Yesterday I was lucky enough to attend the Celebration of Life for a woman who has been like a second mom to me for over 30 years. Add to that her fantastic daughter who has been a BFF for the same amount of time and you’ll understand how important this family is to me. As I was walking out with a family member, I said, “You did great today.” The response was, “I could have done better.” We both knew they weren’t talking about just that day. It got me to thinking.
I know we all have heard the time old adage of making the most of time with people before that time is over. Cherish them. Love them. Smelling roses and all that crap. And I say all that crap with all due respect because who actually spends the time figuring out ways to make the most out of time until there is no more time? Or you get a wake up call in time so that you do make the most out of your time. I got that wake up call 24 years ago when I lost my dad and a part of me is really glad that I did. Why? I really appreciate time.
Now I’ll be honest and say that I was only 20 when my dad died so time still stretched out before me like a never ending string of gum that you try to pull off your shoe. It just seemed as though it would go on forever and why should I rush for anything? I had time before the string finally broke. And being 20 you are in the full throes of all about me so understanding the time issue is understandably tricky. Then I got married. Then I had kids. Then my mom got a little older. And then I turned 40. And all of a sudden I started losing people all over the place. Some with warning, some without but the end result was the same. Their time had run out.
But even during the hectic days of my 20’s I would stop for a beautiful sunset. I would stop and sit by the lake and watch the birds and clouds. I would stop and notice a lovely tree or flower or whatever. I didn’t necessarily smell them but I paid attention and I took the time to notice. I left goofy messages for friends to say I was thinking about them and made sure to take my mom out on adventures. I’ve been silly with my kids. I’ve surprised my husband. And I still do all those things. Why? Because I know I only have so much gum to go and I want it to be thoroughly chewed up.

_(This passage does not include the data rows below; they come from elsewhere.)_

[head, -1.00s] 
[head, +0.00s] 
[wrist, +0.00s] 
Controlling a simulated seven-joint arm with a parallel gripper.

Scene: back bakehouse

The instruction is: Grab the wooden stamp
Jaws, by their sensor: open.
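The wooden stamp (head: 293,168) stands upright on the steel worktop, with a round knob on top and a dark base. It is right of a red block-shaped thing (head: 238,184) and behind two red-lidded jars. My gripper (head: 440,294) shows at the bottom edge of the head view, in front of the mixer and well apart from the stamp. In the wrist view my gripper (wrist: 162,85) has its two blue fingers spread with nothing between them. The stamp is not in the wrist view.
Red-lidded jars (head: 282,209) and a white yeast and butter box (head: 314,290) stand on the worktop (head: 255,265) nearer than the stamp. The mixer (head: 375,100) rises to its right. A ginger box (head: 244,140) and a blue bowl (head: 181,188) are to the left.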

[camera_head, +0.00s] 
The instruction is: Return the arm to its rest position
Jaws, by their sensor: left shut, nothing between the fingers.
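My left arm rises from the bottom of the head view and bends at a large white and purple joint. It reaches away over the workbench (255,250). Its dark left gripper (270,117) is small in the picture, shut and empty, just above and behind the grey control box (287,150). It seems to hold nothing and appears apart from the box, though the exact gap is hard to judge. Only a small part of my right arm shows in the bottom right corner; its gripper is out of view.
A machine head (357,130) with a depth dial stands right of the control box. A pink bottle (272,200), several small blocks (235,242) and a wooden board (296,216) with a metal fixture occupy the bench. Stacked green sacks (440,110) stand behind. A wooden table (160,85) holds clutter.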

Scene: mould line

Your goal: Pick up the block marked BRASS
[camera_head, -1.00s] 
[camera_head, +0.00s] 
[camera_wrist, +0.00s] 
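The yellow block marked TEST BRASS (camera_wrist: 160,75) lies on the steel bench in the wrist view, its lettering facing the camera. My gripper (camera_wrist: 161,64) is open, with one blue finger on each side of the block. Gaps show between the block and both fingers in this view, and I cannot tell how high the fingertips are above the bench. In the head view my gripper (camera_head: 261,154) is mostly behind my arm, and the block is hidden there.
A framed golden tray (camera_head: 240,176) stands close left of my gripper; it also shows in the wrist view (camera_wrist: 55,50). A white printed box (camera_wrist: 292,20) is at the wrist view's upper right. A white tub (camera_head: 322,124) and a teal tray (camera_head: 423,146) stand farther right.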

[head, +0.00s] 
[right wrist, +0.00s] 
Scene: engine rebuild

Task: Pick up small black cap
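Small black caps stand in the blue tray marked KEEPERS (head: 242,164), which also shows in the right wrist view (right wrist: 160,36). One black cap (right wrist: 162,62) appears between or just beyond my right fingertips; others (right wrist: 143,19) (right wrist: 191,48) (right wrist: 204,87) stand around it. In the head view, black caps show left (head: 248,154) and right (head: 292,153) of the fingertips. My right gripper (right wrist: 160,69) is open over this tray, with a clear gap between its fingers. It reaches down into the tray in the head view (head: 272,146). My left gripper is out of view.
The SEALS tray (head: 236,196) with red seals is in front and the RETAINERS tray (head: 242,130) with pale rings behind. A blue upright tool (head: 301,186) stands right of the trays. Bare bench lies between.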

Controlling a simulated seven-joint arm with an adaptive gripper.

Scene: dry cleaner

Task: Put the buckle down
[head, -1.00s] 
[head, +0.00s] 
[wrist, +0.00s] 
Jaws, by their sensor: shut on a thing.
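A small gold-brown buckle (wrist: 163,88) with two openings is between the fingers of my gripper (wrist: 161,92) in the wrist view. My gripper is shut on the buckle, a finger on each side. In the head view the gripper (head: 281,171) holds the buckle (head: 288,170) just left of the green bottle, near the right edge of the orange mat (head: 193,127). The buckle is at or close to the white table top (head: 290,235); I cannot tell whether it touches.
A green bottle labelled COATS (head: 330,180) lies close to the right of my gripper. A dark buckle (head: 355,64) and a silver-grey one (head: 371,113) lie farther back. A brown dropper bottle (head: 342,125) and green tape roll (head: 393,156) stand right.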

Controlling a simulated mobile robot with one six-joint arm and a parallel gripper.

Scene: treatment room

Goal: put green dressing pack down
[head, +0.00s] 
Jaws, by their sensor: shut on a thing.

I think that’s part of the reason I took up photography. I realized that those moments were fleeting. I realized that with photography I could keep a part of that day or that scene or that memory alive with me forever. And I also knew at an early age how quickly and easily and unexpectedly those moments could be taken away from me. And I resolved early on that I would try to not only cherish the sun and the earth and all things bright and beautiful but my family and friends who make living worthwhile and to leave behind a record of our adventures so that they had something to remember our time by.
I don’t want to come to the end of someone’s life and ever think I could have done more. I don’t want to have regrets that I didn’t reach out and spend time for no other reason than I couldn’t be bothered or thought I had more time. I made that mistake recently with my Uncle Richard in England who died in April. We thought we had more time. We thought he was doing ok. I thought I’d have another chance. I don’t. It’s not completely my fault as he wouldn’t allow anyone to share how sick he actually was but still. I see now I could have done more and that feeling really bothers me.
So what’s my point? Remember that time is slippery not sticky. Remember that all strings will snap. We can’t avoid it. We can’t change it. But what we can do is make the most of the time we have. It doesn’t have to be complicated or grand. It can be as simple as sending a card in the mail. It can be as simple as having lunch together. It can be as simple as picking up the phone if only to leave a message of I love you and you are important to me. I’ve been known to sing a ditty or two on someone’s voice mail when duly inspired. I’ve been known to leave little gifts at doors just because it made me smile at the thought of the other person’s happiness. Those things take time and that time counts. Because in the end, we all run out of time. It’s what we do to make it great while we’re here that matters.